$874B Defense Budget Approved for House Hearings Next Week.
The House Armed Forces Committee Unanimously Adopts Proposed $874.2 Billion FY24 National Defense Budget
After nearly five months of hearings, the House Armed Forces Committee’s six subcommittees on June 13 quickly and unanimously adopted their components of the proposed $874.2 billion fiscal year 2024 (FY24) national defense budget.
“It is only because of the unimaginable sacrifices made by our nation’s brave men and women in uniform that our nation remains free—it’s crucial that we ensure that our service members have access to the resources and weapons they need to be successful on any battlefield,” House Armed Services Committee Chair Mike Rogers (R-Ala.)
The next stop for the draft National Defense Authorization Act (NDAA), filed as House Bill 2670, is its first hearing before the entire 59-member House Armed Services Committee on June 21. From there, it moves on to the Senate for adoption before FY24 begins on Oct. 1.
Highlights of the Proposed Budget
- $841.5 billion for the Department of Defense (DOD), an increase of nearly $26 billion, or 3 percent, over the FY23 enacted NDAA
- $32.26 billion for the Department of Energy’s (DOE) nuclear weapons programs
- Amphibious warship for the Marine Corps
- Authorization to build 13 Virginia class attack submarines over the next five years instead of the proposed 10
- Boosted funding for Air Force F-15 and F-16s
- 5.2-percent pay raise for those serving in the armed services
The Republican-led House panels essentially retained the Biden administration’s overall budget request but shifted money around within the spending plan, adding $326 million to DOD programs while trimming $386 million from DOE allocations to arrive at nearly the same top-line figure.
While that may sound relatively simple, there are many details within the details of the exhaustingly detailed line-by-line funding tables that span dozens of pages at the end of the 412-page draft NDAA.
“The FY24 NDAA puts our national security first by boosting innovation, providing for our warfighters, and focusing on our defense industrial base–supplying our military with the tools necessary to counter the unprecedented threats our nation faces from China, Russia, North Korea, and Iran,” Rogers said.
The proposed budget also significantly increases funding for research and development of new weapons systems incorporating artificial intelligence, hypersonic missiles, and other emerging technologies while bolstering funding for military housing, among other quality-of-life enhancements.
Strategic Forces
During the committee’s Strategic Forces Subcommittee hearing, chair Rep. Doug Lamborn (R-Colo.) said the panel’s proposed spending plan “first and foremost modernizes the nation’s strategic deterrent” and seeks to accelerate the development offensive hypersonic weapons as well as in defending against them.
“This is one area where the United States lags behind China and Russia, and closing the gap has been one of my priorities as chairman,” he said.
To do so, “we must expand our test infrastructure and add additional range space” for developing the weapons systems,” Lamborn said.

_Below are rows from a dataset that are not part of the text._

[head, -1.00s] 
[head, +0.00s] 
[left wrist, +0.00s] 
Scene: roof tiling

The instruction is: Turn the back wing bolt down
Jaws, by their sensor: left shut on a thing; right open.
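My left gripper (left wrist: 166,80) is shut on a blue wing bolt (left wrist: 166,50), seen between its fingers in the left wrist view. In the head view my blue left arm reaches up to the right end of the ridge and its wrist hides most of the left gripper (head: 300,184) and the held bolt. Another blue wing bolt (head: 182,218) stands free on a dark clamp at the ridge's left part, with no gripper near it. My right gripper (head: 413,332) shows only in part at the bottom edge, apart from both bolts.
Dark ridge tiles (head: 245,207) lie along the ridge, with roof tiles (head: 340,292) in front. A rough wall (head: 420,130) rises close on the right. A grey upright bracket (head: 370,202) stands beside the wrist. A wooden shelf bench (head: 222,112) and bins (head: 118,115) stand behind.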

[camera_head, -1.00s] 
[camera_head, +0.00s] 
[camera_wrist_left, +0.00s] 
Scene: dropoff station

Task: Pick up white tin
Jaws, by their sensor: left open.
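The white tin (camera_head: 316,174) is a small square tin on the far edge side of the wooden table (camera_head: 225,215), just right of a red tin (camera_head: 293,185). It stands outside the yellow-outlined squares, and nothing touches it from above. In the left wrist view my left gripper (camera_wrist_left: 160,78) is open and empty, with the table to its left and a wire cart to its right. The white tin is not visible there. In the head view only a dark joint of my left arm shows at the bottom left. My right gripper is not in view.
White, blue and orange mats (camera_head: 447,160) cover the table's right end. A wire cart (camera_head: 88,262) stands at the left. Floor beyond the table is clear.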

The subcommittee’s proposed budget includes “an integrated schedule” for the LGM-35 Sentinel, the future U.S. land-based intercontinental ballistic missile system (ICBM) and requires DOD to notify Congress about nuclear cooperation between Russia and China.
Ranking member, or the panel’s lead Democrat, Rep. Seth Moulton (D-Mass.), said the Strategic Forces Committee’s realm of concern “is front and center” in the news “whether it be the criminal war being waged by war criminal Vladimir Putin [and his] threats to wage a nuclear war, North Korea’s ICBM test launches, or the dramatic and unprecedented expansion of China’s ICBM fleet, not to mention their weaponization of space.”
The nation’s nuclear deterrent remains as vital, and as critical, as ever, he said. “One example of proof is the fact that over a year into the war in Ukraine, despite Putin’s huge losses and persistent threats, the conflict has remained conventional.”
But there is “aging infrastructure and weapons systems across the nuclear complex” that the proposed budget addresses, Moulton said.
“The space domain is evolving at a much faster pace” than any other theater of operation, he said. “Space had been a domain reserved for monitoring, communicating, and exploring, but no more. In just the last several months, we have seen demonstrations of both Russian and Chinese capacities that are specifically designed and deployed to destroy [United States] space assets.”
The United States must “employ a more robust and resilient architecture,” Moulton said, adding the nation “needs a coherent and unclassified strategy when it comes to space in order to explain the threats and stakes to the American people, which has long been a position of this committee and Congress.”
Cyber and People
The House Armed Forces Committee’s Cyber, Information Technologies, and Innovation Subcommittee wasted little time—less than three minutes—in adopting its component of the budget.
The plan creates a pilot program on near-term quantum applications, which requires the DOD to work with “the quantum industry to identify near-term problems that could be solved with quantum computing” and includes metrics to evaluate the Pentagon’s “ability to transition technology successfully.”
The subcommittee’s proposed budget addresses cybersecurity, network security, and requires DOD to study how to better use National Guard and Reserve forces in cyberspace activities.